[START RECORDS FOR PROCESSING]

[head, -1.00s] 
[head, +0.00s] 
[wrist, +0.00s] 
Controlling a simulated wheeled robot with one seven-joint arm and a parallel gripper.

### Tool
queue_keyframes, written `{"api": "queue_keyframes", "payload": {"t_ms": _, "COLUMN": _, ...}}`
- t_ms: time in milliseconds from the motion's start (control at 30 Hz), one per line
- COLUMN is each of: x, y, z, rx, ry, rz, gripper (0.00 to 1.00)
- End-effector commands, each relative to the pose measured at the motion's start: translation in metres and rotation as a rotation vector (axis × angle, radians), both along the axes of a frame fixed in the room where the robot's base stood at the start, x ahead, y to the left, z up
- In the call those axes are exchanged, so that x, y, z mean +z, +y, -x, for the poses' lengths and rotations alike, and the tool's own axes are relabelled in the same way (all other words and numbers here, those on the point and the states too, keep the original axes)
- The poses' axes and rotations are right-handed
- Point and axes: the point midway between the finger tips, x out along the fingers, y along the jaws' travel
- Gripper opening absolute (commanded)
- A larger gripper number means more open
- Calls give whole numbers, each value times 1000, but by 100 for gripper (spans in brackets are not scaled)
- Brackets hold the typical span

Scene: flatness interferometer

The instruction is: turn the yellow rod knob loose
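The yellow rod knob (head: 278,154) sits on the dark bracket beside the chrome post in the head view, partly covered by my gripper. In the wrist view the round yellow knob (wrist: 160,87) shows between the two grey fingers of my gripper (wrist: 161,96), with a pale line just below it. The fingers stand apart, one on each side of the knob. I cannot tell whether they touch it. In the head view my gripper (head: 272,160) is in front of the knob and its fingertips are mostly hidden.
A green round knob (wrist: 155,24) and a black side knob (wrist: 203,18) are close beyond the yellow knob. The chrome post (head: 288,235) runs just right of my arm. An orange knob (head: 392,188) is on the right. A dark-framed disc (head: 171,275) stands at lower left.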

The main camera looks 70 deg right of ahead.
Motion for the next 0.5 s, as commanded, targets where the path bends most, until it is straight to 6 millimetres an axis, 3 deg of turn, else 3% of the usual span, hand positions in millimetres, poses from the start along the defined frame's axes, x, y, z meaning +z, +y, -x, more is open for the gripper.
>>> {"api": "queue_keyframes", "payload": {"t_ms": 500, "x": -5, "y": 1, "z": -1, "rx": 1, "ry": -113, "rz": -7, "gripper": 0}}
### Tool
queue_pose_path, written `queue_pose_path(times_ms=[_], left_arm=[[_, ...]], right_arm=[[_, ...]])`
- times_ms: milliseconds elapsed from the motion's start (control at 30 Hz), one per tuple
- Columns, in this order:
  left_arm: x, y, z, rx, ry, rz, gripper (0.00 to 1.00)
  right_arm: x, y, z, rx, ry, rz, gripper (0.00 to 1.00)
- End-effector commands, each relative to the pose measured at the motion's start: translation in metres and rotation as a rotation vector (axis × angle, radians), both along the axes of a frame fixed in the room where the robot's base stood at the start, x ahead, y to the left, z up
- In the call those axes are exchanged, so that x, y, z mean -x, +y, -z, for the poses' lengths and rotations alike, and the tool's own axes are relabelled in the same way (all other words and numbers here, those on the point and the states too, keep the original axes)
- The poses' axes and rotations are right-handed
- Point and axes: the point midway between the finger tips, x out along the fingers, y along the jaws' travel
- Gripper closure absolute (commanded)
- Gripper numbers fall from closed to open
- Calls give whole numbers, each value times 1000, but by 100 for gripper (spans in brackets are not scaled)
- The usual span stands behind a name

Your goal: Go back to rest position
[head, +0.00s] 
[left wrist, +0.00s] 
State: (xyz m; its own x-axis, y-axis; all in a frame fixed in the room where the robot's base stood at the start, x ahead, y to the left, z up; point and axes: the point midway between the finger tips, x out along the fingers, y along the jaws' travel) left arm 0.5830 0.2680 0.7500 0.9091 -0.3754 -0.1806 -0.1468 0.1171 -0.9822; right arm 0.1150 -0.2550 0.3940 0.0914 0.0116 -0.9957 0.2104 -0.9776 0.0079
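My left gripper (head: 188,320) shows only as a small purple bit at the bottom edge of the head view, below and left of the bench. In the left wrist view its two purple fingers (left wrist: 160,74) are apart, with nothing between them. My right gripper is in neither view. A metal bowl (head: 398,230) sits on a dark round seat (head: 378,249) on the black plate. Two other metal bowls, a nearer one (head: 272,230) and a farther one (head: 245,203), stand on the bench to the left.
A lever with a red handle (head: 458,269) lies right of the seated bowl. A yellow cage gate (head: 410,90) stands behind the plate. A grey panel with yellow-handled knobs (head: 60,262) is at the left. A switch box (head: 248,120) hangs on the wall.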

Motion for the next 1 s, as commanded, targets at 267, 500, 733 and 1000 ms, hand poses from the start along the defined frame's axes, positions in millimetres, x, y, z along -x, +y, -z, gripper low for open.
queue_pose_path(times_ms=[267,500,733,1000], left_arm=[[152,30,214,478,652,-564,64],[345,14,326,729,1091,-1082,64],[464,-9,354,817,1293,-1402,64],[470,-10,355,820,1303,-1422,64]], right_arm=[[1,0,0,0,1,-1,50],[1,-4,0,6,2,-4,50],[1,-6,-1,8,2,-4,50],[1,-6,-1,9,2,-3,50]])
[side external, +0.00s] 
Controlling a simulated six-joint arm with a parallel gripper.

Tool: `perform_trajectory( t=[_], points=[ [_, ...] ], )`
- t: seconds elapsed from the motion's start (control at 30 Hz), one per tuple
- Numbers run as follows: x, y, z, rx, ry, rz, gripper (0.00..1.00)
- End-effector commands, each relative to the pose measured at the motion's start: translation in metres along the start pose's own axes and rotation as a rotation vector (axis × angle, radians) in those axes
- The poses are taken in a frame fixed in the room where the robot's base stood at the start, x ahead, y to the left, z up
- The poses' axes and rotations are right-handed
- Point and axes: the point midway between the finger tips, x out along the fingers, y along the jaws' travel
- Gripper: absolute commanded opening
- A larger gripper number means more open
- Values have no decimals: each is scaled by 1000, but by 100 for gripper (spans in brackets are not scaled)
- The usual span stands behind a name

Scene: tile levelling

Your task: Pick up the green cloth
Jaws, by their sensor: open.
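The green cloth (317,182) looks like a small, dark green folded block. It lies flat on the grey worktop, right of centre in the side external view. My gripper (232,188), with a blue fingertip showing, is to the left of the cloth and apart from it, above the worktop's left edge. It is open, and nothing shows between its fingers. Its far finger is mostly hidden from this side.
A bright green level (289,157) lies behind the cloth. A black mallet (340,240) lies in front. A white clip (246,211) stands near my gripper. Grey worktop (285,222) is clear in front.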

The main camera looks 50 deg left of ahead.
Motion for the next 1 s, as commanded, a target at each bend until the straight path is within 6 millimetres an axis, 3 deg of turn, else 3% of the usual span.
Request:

[END RECORDS FOR PROCESSING]

= YOUR TASK =
Using the listing above, retype each line exactly.

= RESULT OF THIS TASK =
[head, -1.00s] 
[head, +0.00s] 
[wrist, +0.00s] 
Controlling a simulated wheeled robot with one seven-joint arm and a parallel gripper.

### Tool
queue_keyframes, written `{"api": "queue_keyframes", "payload": {"t_ms": _, "COLUMN": _, ...}}`
- t_ms: time in milliseconds from the motion's start (control at 30 Hz), one per line
- COLUMN is each of: x, y, z, rx, ry, rz, gripper (0.00 to 1.00)
- End-effector commands, each relative to the pose measured at the motion's start: translation in metres and rotation as a rotation vector (axis × angle, radians), both along the axes of a frame fixed in the room where the robot's base stood at the start, x ahead, y to the left, z up
- In the call those axes are exchanged, so that x, y, z mean +z, +y, -x, for the poses' lengths and rotations alike, and the tool's own axes are relabelled in the same way (all other words and numbers here, those on the point and the states too, keep the original axes)
- The poses' axes and rotations are right-handed
- Point and axes: the point midway between the finger tips, x out along the fingers, y along the jaws' travel
- Gripper opening absolute (commanded)
- A larger gripper number means more open
- Calls give whole numbers, each value times 1000, but by 100 for gripper (spans in brackets are not scaled)
- Brackets hold the typical span

Scene: flatness interferometer

The instruction is: turn the yellow rod knob loose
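The yellow rod knob (head: 278,154) sits on the dark bracket beside the chrome post in the head view, partly covered by my gripper. In the wrist view the round yellow knob (wrist: 160,87) shows between the two grey fingers of my gripper (wrist: 161,96), with a pale line just below it. The fingers stand apart, one on each side of the knob. I cannot tell whether they touch it. In the head view my gripper (head: 272,160) is in front of the knob and its fingertips are mostly hidden.
A green round knob (wrist: 155,24) and a black side knob (wrist: 203,18) are close beyond the yellow knob. The chrome post (head: 288,235) runs just right of my arm. An orange knob (head: 392,188) is on the right. A dark-framed disc (head: 171,275) stands at lower left.

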The main camera looks 70 deg right of ahead.
Motion for the next 0.5 s, as commanded, targets where the path bends most, until it is straight to 6 millimetres an axis, 3 deg of turn, else 3% of the usual span, hand positions in millimetres, poses from the start along the defined frame's axes, x, y, z meaning +z, +y, -x, more is open for the gripper.
>>> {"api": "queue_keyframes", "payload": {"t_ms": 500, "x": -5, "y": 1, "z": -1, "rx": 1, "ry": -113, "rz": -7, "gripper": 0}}
### Tool
queue_pose_path, written `queue_pose_path(times_ms=[_], left_arm=[[_, ...]], right_arm=[[_, ...]])`
- times_ms: milliseconds elapsed from the motion's start (control at 30 Hz), one per tuple
- Columns, in this order:
  left_arm: x, y, z, rx, ry, rz, gripper (0.00 to 1.00)
  right_arm: x, y, z, rx, ry, rz, gripper (0.00 to 1.00)
- End-effector commands, each relative to the pose measured at the motion's start: translation in metres and rotation as a rotation vector (axis × angle, radians), both along the axes of a frame fixed in the room where the robot's base stood at the start, x ahead, y to the left, z up
- In the call those axes are exchanged, so that x, y, z mean -x, +y, -z, for the poses' lengths and rotations alike, and the tool's own axes are relabelled in the same way (all other words and numbers here, those on the point and the states too, keep the original axes)
- The poses' axes and rotations are right-handed
- Point and axes: the point midway between the finger tips, x out along the fingers, y along the jaws' travel
- Gripper closure absolute (commanded)
- Gripper numbers fall from closed to open
- Calls give whole numbers, each value times 1000, but by 100 for gripper (spans in brackets are not scaled)
- The usual span stands behind a name

Your goal: Go back to rest position
[head, +0.00s] 
[left wrist, +0.00s] 
State: (xyz m; its own x-axis, y-axis; all in a frame fixed in the room where the robot's base stood at the start, x ahead, y to the left, z up; point and axes: the point midway between the finger tips, x out along the fingers, y along the jaws' travel) left arm 0.5830 0.2680 0.7500 0.9091 -0.3754 -0.1806 -0.1468 0.1171 -0.9822; right arm 0.1150 -0.2550 0.3940 0.0914 0.0116 -0.9957 0.2104 -0.9776 0.0079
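My left gripper (head: 188,320) shows only as a small purple bit at the bottom edge of the head view, below and left of the bench. In the left wrist view its two purple fingers (left wrist: 160,74) are apart, with nothing between them. My right gripper is in neither view. A metal bowl (head: 398,230) sits on a dark round seat (head: 378,249) on the black plate. Two other metal bowls, a nearer one (head: 272,230) and a farther one (head: 245,203), stand on the bench to the left.
A lever with a red handle (head: 458,269) lies right of the seated bowl. A yellow cage gate (head: 410,90) stands behind the plate. A grey panel with yellow-handled knobs (head: 60,262) is at the left. A switch box (head: 248,120) hangs on the wall.

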Motion for the next 1 s, as commanded, targets at 267, 500, 733 and 1000 ms, hand poses from the start along the defined frame's axes, positions in millimetres, x, y, z along -x, +y, -z, gripper low for open.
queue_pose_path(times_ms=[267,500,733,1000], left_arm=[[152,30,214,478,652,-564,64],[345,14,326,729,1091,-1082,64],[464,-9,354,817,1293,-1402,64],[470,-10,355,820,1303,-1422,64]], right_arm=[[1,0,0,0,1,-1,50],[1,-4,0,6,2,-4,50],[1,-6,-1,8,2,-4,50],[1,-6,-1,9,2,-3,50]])
[side external, +0.00s] 
Controlling a simulated six-joint arm with a parallel gripper.

Tool: `perform_trajectory( t=[_], points=[ [_, ...] ], )`
- t: seconds elapsed from the motion's start (control at 30 Hz), one per tuple
- Numbers run as follows: x, y, z, rx, ry, rz, gripper (0.00..1.00)
- End-effector commands, each relative to the pose measured at the motion's start: translation in metres along the start pose's own axes and rotation as a rotation vector (axis × angle, radians) in those axes
- The poses are taken in a frame fixed in the room where the robot's base stood at the start, x ahead, y to the left, z up
- The poses' axes and rotations are right-handed
- Point and axes: the point midway between the finger tips, x out along the fingers, y along the jaws' travel
- Gripper: absolute commanded opening
- A larger gripper number means more open
- Values have no decimals: each is scaled by 1000, but by 100 for gripper (spans in brackets are not scaled)
- The usual span stands behind a name

Scene: tile levelling

Your task: Pick up the green cloth
Jaws, by their sensor: open.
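The green cloth (317,182) looks like a small, dark green folded block. It lies flat on the grey worktop, right of centre in the side external view. My gripper (232,188), with a blue fingertip showing, is to the left of the cloth and apart from it, above the worktop's left edge. It is open, and nothing shows between its fingers. Its far finger is mostly hidden from this side.
A bright green level (289,157) lies behind the cloth. A black mallet (340,240) lies in front. A white clip (246,211) stands near my gripper. Grey worktop (285,222) is clear in front.

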The main camera looks 50 deg left of ahead.
Motion for the next 1 s, as commanded, a target at each bend until the straight path is within 6 millimetres an axis, 3 deg of turn, else 3% of the usual span.
Request:

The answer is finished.